- **TASK DETAILS**: From the listing below, copy only the lines from the line that contains "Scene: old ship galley" to the line that contains "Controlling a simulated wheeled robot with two", counting those two lines as part of the copy.

- **RAW RECORDS**:
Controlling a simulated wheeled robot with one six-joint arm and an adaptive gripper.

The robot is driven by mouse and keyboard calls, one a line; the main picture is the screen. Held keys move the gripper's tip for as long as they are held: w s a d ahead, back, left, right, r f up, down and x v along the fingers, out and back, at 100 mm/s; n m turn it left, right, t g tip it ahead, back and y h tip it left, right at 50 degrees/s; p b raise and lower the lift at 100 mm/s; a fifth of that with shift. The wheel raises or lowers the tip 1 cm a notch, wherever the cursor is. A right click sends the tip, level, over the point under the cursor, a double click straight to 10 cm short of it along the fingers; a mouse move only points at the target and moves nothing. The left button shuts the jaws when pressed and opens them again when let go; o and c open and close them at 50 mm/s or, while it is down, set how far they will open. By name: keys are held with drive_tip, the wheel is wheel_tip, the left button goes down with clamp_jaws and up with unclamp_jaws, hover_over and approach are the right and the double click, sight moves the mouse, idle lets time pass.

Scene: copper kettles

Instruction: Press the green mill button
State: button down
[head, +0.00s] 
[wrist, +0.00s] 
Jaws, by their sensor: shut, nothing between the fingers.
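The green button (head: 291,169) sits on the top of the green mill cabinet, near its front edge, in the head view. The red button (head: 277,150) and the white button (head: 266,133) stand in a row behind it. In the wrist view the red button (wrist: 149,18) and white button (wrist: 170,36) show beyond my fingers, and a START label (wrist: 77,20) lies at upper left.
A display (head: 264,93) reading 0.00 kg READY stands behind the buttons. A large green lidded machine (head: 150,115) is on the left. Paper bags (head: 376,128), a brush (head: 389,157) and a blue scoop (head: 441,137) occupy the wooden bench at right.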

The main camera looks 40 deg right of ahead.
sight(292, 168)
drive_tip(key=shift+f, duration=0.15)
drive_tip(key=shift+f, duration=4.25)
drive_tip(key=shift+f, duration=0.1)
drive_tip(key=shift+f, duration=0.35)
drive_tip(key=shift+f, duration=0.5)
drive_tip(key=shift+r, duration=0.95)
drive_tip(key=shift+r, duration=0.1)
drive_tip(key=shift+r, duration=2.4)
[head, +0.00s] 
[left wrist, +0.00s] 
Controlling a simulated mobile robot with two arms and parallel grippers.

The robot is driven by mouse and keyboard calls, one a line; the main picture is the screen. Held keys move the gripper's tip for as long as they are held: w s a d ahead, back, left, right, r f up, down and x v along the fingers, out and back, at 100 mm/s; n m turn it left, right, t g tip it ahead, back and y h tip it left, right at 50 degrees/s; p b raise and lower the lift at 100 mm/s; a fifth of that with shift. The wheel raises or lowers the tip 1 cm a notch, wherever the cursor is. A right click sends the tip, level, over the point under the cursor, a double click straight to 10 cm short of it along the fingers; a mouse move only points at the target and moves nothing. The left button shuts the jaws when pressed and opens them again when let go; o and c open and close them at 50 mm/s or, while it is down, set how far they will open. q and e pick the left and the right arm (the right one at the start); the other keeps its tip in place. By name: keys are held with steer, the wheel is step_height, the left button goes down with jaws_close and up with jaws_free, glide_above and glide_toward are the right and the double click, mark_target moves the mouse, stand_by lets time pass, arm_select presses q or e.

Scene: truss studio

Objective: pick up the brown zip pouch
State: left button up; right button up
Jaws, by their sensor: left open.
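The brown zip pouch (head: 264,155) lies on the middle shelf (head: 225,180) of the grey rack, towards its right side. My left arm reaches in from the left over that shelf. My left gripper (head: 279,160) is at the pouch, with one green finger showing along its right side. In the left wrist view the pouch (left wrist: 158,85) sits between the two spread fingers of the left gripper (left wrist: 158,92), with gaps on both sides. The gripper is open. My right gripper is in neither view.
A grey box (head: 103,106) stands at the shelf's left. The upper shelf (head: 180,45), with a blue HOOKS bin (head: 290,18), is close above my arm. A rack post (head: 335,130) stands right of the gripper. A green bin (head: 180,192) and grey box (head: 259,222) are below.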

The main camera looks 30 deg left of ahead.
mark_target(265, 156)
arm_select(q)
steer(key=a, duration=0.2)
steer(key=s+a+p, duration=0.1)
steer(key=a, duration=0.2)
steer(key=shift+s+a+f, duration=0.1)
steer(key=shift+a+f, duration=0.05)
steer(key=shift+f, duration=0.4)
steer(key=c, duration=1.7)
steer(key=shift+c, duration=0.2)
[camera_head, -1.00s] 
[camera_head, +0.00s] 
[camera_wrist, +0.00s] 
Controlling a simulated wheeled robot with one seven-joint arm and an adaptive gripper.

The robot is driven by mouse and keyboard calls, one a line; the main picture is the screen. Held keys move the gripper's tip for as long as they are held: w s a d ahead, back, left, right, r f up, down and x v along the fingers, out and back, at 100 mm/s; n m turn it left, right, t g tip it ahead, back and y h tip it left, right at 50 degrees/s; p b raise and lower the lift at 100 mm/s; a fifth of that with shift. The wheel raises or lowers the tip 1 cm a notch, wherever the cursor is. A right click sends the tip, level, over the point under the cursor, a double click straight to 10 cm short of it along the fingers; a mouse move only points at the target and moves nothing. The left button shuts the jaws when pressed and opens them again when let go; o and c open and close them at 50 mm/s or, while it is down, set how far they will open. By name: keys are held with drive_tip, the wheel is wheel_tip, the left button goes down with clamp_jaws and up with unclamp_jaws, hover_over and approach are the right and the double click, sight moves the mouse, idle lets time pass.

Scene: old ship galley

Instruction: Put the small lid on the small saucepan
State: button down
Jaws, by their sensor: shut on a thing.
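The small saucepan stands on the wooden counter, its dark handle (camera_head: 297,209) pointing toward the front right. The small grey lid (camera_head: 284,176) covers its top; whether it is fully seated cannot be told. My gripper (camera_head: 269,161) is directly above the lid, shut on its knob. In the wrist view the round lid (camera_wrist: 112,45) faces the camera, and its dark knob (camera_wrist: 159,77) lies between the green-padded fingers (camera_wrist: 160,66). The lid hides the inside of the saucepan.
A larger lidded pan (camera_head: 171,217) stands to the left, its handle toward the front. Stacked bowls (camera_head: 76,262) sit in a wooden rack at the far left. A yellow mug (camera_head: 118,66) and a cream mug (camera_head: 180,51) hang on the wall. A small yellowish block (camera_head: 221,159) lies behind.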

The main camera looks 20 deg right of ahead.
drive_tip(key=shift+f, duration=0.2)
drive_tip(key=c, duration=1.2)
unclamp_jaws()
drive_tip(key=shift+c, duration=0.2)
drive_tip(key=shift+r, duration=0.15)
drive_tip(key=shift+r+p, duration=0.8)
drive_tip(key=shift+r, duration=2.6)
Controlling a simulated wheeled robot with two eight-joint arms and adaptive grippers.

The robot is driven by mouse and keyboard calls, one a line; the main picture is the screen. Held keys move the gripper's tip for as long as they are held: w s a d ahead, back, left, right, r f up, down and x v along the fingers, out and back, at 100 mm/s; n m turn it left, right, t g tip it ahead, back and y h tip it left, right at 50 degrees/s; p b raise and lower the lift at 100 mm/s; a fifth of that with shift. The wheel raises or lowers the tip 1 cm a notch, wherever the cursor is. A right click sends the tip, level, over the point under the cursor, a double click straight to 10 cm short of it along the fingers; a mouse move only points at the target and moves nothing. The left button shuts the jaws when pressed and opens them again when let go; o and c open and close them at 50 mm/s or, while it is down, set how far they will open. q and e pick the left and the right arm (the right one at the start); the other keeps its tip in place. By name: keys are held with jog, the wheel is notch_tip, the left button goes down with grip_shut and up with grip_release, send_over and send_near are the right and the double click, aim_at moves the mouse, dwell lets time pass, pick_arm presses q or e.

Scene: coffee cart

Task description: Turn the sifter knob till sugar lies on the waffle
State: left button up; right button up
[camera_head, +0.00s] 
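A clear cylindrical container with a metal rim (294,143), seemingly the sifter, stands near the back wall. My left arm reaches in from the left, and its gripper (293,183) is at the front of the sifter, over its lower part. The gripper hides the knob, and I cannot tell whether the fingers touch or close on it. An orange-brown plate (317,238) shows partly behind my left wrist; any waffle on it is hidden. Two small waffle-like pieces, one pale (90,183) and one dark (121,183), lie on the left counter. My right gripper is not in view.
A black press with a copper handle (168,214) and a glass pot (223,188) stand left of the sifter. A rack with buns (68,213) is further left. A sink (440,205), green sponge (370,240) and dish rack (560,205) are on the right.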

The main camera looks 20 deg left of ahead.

- **ANSWER TO THIS EXERCISE**:
Scene: old ship galley

Instruction: Put the small lid on the small saucepan
State: button down
Jaws, by their sensor: shut on a thing.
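The small saucepan stands on the wooden counter, its dark handle (camera_head: 297,209) pointing toward the front right. The small grey lid (camera_head: 284,176) covers its top; whether it is fully seated cannot be told. My gripper (camera_head: 269,161) is directly above the lid, shut on its knob. In the wrist view the round lid (camera_wrist: 112,45) faces the camera, and its dark knob (camera_wrist: 159,77) lies between the green-padded fingers (camera_wrist: 160,66). The lid hides the inside of the saucepan.
A larger lidded pan (camera_head: 171,217) stands to the left, its handle toward the front. Stacked bowls (camera_head: 76,262) sit in a wooden rack at the far left. A yellow mug (camera_head: 118,66) and a cream mug (camera_head: 180,51) hang on the wall. A small yellowish block (camera_head: 221,159) lies behind.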

The main camera looks 20 deg right of ahead.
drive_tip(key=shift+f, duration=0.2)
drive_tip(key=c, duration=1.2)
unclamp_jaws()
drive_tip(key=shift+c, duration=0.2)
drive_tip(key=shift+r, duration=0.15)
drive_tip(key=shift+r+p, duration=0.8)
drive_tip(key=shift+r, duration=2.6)
Controlling a simulated wheeled robot with two eight-joint arms and adaptive grippers.

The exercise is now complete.